* INSTRUCTION:
Return the records, each one exactly as written.

--- begin ---

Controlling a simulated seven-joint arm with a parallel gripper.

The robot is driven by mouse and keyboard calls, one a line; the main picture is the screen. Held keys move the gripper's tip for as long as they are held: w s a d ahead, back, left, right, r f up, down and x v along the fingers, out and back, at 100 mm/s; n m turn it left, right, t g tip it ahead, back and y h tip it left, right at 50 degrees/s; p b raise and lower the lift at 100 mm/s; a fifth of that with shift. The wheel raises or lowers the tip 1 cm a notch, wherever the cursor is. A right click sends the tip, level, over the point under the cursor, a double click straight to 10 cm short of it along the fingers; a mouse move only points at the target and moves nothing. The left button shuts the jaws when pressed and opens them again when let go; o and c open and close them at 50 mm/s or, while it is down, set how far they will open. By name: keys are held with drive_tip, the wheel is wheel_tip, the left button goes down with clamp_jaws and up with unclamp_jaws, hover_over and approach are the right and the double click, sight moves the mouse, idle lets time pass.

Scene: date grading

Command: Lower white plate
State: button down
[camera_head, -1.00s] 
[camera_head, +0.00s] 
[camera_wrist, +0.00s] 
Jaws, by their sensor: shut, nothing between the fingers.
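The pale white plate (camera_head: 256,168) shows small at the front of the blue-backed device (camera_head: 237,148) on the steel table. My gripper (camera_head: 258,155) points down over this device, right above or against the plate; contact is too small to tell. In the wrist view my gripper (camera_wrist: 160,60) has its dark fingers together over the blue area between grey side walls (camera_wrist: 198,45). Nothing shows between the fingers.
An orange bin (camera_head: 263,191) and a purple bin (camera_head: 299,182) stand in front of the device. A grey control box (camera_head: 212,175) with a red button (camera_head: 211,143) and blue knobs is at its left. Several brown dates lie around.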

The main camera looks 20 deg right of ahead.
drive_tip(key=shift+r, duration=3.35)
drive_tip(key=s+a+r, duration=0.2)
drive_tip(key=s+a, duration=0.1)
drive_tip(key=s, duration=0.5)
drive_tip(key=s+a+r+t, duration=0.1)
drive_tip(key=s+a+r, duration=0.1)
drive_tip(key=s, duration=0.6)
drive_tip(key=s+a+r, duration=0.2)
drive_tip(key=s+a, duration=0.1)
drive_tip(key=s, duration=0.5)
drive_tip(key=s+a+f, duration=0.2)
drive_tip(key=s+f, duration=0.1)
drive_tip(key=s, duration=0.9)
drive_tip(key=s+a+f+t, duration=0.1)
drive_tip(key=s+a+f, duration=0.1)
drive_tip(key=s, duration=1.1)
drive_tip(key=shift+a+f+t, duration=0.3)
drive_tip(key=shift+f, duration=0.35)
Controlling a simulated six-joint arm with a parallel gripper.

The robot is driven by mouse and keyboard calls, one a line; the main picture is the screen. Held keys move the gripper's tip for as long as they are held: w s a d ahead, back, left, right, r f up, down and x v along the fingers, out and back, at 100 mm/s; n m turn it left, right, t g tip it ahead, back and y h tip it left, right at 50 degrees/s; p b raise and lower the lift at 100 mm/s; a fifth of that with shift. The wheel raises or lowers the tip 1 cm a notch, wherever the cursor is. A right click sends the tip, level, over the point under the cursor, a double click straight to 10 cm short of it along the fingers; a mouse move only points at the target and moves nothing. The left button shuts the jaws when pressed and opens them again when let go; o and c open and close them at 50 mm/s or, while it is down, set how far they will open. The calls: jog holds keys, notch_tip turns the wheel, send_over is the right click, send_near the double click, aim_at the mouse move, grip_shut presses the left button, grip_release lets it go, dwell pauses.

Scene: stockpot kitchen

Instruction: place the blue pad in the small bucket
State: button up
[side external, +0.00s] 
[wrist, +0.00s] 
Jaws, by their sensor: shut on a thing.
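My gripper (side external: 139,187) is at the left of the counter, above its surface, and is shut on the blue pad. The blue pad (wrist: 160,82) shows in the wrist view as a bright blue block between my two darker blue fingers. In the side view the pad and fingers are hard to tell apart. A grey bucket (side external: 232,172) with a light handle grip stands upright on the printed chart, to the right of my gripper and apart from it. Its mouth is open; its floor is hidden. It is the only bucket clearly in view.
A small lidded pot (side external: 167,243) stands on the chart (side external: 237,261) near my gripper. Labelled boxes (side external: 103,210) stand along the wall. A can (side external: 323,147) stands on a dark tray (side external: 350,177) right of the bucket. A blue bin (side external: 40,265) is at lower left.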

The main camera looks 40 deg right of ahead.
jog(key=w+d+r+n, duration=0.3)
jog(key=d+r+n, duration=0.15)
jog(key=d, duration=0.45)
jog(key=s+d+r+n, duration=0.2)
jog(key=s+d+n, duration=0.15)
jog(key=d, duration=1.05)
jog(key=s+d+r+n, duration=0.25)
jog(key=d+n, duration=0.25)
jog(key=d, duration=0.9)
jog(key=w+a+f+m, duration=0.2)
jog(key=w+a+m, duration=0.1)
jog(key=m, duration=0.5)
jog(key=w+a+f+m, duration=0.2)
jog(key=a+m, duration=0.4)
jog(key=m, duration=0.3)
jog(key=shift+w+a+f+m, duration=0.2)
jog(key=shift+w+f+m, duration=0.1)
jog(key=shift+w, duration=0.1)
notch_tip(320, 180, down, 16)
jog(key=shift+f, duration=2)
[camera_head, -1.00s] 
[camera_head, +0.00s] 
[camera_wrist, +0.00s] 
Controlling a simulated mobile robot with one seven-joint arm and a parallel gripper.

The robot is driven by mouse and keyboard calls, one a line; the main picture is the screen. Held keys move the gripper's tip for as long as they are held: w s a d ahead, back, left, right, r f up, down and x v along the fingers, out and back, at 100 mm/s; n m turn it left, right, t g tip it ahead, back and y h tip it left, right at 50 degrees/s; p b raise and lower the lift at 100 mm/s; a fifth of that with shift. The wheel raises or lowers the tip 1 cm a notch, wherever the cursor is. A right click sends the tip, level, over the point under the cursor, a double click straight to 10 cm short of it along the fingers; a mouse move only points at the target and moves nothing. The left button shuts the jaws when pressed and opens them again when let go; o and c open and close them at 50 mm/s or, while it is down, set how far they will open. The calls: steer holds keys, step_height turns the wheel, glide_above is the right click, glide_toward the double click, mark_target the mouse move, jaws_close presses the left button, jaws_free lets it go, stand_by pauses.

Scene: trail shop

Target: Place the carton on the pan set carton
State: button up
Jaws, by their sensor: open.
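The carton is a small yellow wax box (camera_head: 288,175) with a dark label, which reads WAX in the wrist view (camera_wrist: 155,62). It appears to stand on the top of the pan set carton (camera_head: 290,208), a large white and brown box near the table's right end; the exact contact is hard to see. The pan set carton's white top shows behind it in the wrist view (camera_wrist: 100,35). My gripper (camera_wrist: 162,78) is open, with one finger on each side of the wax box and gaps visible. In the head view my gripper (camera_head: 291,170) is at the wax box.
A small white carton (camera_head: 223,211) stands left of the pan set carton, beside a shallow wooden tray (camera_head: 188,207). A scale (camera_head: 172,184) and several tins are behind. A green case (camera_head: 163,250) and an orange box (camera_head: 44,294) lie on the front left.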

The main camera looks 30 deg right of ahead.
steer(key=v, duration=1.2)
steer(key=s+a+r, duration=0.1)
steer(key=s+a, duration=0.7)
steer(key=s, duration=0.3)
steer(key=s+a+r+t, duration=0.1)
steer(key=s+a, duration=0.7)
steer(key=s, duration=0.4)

--- end ---

* COMPLETED EXERCISE:
Controlling a simulated seven-joint arm with a parallel gripper.

The robot is driven by mouse and keyboard calls, one a line; the main picture is the screen. Held keys move the gripper's tip for as long as they are held: w s a d ahead, back, left, right, r f up, down and x v along the fingers, out and back, at 100 mm/s; n m turn it left, right, t g tip it ahead, back and y h tip it left, right at 50 degrees/s; p b raise and lower the lift at 100 mm/s; a fifth of that with shift. The wheel raises or lowers the tip 1 cm a notch, wherever the cursor is. A right click sends the tip, level, over the point under the cursor, a double click straight to 10 cm short of it along the fingers; a mouse move only points at the target and moves nothing. The left button shuts the jaws when pressed and opens them again when let go; o and c open and close them at 50 mm/s or, while it is down, set how far they will open. By name: keys are held with drive_tip, the wheel is wheel_tip, the left button goes down with clamp_jaws and up with unclamp_jaws, hover_over and approach are the right and the double click, sight moves the mouse, idle lets time pass.

Scene: date grading

Command: Lower white plate
State: button down
[camera_head, -1.00s] 
[camera_head, +0.00s] 
[camera_wrist, +0.00s] 
Jaws, by their sensor: shut, nothing between the fingers.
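The pale white plate (camera_head: 256,168) shows small at the front of the blue-backed device (camera_head: 237,148) on the steel table. My gripper (camera_head: 258,155) points down over this device, right above or against the plate; contact is too small to tell. In the wrist view my gripper (camera_wrist: 160,60) has its dark fingers together over the blue area between grey side walls (camera_wrist: 198,45). Nothing shows between the fingers.
An orange bin (camera_head: 263,191) and a purple bin (camera_head: 299,182) stand in front of the device. A grey control box (camera_head: 212,175) with a red button (camera_head: 211,143) and blue knobs is at its left. Several brown dates lie around.

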The main camera looks 20 deg right of ahead.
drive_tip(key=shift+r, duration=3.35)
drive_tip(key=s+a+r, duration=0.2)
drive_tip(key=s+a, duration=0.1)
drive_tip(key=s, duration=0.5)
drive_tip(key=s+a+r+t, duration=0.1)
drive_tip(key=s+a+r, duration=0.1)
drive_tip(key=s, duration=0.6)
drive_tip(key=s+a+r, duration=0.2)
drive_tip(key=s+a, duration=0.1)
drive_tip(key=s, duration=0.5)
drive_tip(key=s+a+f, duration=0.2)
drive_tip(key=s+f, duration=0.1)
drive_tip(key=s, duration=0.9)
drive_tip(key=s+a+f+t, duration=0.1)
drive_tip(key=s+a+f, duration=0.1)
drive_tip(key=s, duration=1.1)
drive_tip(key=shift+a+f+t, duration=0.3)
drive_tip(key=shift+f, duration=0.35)
Controlling a simulated six-joint arm with a parallel gripper.

The robot is driven by mouse and keyboard calls, one a line; the main picture is the screen. Held keys move the gripper's tip for as long as they are held: w s a d ahead, back, left, right, r f up, down and x v along the fingers, out and back, at 100 mm/s; n m turn it left, right, t g tip it ahead, back and y h tip it left, right at 50 degrees/s; p b raise and lower the lift at 100 mm/s; a fifth of that with shift. The wheel raises or lowers the tip 1 cm a notch, wherever the cursor is. A right click sends the tip, level, over the point under the cursor, a double click straight to 10 cm short of it along the fingers; a mouse move only points at the target and moves nothing. The left button shuts the jaws when pressed and opens them again when let go; o and c open and close them at 50 mm/s or, while it is down, set how far they will open. The calls: jog holds keys, notch_tip turns the wheel, send_over is the right click, send_near the double click, aim_at the mouse move, grip_shut presses the left button, grip_release lets it go, dwell pauses.

Scene: stockpot kitchen

Instruction: place the blue pad in the small bucket
State: button up
[side external, +0.00s] 
[wrist, +0.00s] 
Jaws, by their sensor: shut on a thing.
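My gripper (side external: 139,187) is at the left of the counter, above its surface, and is shut on the blue pad. The blue pad (wrist: 160,82) shows in the wrist view as a bright blue block between my two darker blue fingers. In the side view the pad and fingers are hard to tell apart. A grey bucket (side external: 232,172) with a light handle grip stands upright on the printed chart, to the right of my gripper and apart from it. Its mouth is open; its floor is hidden. It is the only bucket clearly in view.
A small lidded pot (side external: 167,243) stands on the chart (side external: 237,261) near my gripper. Labelled boxes (side external: 103,210) stand along the wall. A can (side external: 323,147) stands on a dark tray (side external: 350,177) right of the bucket. A blue bin (side external: 40,265) is at lower left.

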The main camera looks 40 deg right of ahead.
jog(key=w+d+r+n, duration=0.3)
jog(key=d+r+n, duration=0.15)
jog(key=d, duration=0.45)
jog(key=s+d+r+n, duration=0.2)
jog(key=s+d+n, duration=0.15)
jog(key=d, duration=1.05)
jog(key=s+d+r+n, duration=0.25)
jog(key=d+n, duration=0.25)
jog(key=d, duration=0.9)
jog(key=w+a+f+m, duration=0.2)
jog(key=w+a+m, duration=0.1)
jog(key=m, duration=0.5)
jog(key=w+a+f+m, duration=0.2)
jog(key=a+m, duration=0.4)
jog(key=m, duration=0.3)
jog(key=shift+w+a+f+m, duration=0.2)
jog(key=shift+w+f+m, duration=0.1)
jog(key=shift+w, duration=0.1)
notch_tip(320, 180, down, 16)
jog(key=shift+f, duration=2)
[camera_head, -1.00s] 
[camera_head, +0.00s] 
[camera_wrist, +0.00s] 
Controlling a simulated mobile robot with one seven-joint arm and a parallel gripper.

The robot is driven by mouse and keyboard calls, one a line; the main picture is the screen. Held keys move the gripper's tip for as long as they are held: w s a d ahead, back, left, right, r f up, down and x v along the fingers, out and back, at 100 mm/s; n m turn it left, right, t g tip it ahead, back and y h tip it left, right at 50 degrees/s; p b raise and lower the lift at 100 mm/s; a fifth of that with shift. The wheel raises or lowers the tip 1 cm a notch, wherever the cursor is. A right click sends the tip, level, over the point under the cursor, a double click straight to 10 cm short of it along the fingers; a mouse move only points at the target and moves nothing. The left button shuts the jaws when pressed and opens them again when let go; o and c open and close them at 50 mm/s or, while it is down, set how far they will open. The calls: steer holds keys, step_height turns the wheel, glide_above is the right click, glide_toward the double click, mark_target the mouse move, jaws_close presses the left button, jaws_free lets it go, stand_by pauses.

Scene: trail shop

Target: Place the carton on the pan set carton
State: button up
Jaws, by their sensor: open.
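The carton is a small yellow wax box (camera_head: 288,175) with a dark label, which reads WAX in the wrist view (camera_wrist: 155,62). It appears to stand on the top of the pan set carton (camera_head: 290,208), a large white and brown box near the table's right end; the exact contact is hard to see. The pan set carton's white top shows behind it in the wrist view (camera_wrist: 100,35). My gripper (camera_wrist: 162,78) is open, with one finger on each side of the wax box and gaps visible. In the head view my gripper (camera_head: 291,170) is at the wax box.
A small white carton (camera_head: 223,211) stands left of the pan set carton, beside a shallow wooden tray (camera_head: 188,207). A scale (camera_head: 172,184) and several tins are behind. A green case (camera_head: 163,250) and an orange box (camera_head: 44,294) lie on the front left.

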The main camera looks 30 deg right of ahead.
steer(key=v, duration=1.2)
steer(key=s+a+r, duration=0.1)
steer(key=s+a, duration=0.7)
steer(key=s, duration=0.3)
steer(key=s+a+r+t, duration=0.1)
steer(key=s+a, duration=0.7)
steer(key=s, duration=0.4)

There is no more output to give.